* What the task asks:
Type out every line below exactly as it reads.

* Collected material:
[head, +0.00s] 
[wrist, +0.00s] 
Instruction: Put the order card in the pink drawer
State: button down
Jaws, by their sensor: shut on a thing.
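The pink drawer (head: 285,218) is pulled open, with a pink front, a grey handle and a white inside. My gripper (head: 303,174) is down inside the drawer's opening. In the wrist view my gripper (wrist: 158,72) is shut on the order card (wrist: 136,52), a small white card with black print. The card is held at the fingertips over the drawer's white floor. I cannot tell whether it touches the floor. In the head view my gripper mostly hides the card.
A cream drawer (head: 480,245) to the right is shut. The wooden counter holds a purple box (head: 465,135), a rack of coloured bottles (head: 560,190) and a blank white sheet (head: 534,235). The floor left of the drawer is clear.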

* Final result:
[head, +0.00s] 
[wrist, +0.00s] 
Instruction: Put the order card in the pink drawer
State: button down
Jaws, by their sensor: shut on a thing.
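The pink drawer (head: 285,218) is pulled open, with a pink front, a grey handle and a white inside. My gripper (head: 303,174) is down inside the drawer's opening. In the wrist view my gripper (wrist: 158,72) is shut on the order card (wrist: 136,52), a small white card with black print. The card is held at the fingertips over the drawer's white floor. I cannot tell whether it touches the floor. In the head view my gripper mostly hides the card.
A cream drawer (head: 480,245) to the right is shut. The wooden counter holds a purple box (head: 465,135), a rack of coloured bottles (head: 560,190) and a blank white sheet (head: 534,235). The floor left of the drawer is clear.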

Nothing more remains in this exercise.